* [Recorded robot episodes]

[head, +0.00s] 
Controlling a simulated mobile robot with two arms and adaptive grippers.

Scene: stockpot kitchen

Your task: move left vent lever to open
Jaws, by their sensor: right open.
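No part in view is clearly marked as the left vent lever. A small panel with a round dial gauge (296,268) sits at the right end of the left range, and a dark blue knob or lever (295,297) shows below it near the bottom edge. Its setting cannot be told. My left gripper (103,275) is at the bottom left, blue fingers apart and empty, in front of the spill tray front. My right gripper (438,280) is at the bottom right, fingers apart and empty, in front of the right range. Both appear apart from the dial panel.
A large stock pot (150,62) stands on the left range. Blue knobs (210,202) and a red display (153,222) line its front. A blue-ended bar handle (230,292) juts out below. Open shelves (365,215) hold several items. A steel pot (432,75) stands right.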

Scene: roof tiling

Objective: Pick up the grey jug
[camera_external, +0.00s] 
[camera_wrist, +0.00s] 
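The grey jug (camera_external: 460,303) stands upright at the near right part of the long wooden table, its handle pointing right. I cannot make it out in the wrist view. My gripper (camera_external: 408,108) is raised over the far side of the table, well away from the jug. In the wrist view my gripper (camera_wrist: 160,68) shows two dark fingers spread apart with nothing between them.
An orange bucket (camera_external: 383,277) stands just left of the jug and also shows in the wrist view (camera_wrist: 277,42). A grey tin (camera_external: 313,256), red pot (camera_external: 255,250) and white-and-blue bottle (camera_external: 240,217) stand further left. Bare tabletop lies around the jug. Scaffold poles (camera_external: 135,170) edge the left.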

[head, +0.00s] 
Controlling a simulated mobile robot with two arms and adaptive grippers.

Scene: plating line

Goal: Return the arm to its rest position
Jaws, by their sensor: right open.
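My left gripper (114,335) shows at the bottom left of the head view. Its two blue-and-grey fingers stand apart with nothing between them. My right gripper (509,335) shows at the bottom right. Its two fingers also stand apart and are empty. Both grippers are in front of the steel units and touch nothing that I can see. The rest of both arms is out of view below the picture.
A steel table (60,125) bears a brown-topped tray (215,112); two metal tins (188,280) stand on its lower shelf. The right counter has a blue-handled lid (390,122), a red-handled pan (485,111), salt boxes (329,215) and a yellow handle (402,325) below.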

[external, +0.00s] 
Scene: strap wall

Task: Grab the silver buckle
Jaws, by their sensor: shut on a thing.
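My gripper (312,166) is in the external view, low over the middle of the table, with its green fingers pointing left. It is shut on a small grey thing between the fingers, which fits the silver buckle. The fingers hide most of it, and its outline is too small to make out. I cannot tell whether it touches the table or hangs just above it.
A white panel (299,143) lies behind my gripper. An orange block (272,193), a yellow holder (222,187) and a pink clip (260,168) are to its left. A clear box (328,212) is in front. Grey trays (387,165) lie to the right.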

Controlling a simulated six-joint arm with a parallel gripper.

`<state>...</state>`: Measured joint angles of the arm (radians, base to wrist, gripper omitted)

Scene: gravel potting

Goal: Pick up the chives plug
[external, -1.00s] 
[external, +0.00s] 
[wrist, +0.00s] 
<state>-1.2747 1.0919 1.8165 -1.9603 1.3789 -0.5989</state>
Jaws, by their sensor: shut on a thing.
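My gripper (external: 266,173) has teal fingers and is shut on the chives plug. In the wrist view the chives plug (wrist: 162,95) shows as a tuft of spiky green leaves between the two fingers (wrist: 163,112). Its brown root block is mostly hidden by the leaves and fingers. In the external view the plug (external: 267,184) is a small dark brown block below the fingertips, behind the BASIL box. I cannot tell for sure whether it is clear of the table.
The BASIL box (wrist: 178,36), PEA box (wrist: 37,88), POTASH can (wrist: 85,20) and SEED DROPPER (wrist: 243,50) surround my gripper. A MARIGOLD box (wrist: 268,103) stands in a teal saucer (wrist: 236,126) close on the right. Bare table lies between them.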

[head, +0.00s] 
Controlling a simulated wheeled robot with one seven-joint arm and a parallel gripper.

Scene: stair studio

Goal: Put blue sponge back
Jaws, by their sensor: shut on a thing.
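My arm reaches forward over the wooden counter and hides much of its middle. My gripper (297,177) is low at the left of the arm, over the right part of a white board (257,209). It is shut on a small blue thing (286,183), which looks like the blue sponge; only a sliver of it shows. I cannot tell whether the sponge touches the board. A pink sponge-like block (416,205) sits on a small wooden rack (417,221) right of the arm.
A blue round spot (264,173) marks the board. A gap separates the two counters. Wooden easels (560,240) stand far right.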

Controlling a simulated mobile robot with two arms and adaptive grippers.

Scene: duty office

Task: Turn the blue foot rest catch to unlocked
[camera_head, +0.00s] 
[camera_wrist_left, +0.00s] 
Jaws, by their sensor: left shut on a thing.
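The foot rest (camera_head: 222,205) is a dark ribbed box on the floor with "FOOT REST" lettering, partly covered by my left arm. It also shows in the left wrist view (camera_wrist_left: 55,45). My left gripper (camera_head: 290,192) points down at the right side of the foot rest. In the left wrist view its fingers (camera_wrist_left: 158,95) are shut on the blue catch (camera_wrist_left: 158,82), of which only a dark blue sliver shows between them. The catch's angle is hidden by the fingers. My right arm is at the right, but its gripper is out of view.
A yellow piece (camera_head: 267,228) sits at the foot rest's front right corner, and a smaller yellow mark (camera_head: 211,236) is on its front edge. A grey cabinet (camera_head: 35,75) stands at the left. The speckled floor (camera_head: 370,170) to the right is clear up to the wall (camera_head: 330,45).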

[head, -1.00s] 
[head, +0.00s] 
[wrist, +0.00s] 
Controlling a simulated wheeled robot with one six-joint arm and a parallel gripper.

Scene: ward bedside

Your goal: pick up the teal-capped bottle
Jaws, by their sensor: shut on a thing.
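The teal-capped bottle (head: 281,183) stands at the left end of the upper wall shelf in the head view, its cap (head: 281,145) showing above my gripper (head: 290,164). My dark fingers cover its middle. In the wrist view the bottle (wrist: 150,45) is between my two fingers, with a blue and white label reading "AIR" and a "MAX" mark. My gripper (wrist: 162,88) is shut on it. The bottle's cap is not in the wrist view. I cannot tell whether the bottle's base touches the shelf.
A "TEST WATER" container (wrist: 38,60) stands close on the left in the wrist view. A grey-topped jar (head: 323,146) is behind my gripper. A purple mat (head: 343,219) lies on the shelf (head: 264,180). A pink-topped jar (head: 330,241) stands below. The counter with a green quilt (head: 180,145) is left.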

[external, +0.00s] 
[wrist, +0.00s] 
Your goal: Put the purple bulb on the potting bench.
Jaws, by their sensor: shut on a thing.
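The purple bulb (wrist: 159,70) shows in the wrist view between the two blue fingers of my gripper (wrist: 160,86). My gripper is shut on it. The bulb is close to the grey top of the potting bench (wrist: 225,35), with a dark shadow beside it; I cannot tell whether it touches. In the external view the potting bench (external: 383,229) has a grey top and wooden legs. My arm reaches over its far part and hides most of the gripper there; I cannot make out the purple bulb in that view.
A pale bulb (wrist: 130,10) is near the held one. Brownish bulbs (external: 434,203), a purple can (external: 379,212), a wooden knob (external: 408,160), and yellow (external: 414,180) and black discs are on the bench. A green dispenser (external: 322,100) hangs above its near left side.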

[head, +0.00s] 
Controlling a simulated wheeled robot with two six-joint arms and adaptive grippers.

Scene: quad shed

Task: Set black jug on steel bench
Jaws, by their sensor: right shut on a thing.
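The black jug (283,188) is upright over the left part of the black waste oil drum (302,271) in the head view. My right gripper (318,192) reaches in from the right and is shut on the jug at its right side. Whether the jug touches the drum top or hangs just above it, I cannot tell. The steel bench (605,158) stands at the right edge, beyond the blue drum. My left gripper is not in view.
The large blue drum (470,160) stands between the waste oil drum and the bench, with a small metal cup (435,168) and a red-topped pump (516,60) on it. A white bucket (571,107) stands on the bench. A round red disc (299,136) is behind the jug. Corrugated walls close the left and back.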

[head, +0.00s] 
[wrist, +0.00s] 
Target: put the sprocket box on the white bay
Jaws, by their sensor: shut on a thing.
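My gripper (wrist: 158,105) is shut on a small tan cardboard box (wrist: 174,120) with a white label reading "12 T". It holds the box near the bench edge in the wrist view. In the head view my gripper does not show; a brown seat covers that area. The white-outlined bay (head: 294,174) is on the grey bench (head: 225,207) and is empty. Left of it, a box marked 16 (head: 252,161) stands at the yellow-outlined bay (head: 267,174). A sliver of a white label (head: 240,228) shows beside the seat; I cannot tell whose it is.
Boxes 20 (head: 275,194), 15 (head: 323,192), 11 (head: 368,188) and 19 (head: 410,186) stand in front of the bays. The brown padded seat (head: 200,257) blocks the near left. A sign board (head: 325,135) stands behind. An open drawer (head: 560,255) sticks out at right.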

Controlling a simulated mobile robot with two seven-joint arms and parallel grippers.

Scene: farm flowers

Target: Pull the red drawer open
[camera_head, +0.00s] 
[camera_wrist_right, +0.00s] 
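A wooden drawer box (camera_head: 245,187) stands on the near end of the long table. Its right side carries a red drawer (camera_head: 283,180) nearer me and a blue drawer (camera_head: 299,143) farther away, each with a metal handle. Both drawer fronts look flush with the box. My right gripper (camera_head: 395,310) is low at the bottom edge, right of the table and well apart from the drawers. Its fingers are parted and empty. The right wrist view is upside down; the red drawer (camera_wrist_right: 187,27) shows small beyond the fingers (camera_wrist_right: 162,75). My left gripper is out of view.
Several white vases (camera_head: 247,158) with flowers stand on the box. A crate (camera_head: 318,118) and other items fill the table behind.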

* [EXERCISE BRIEF]
In the records above, how many lines contain the string "wheeled"? State that number only.

* [EXERCISE ANSWER]
3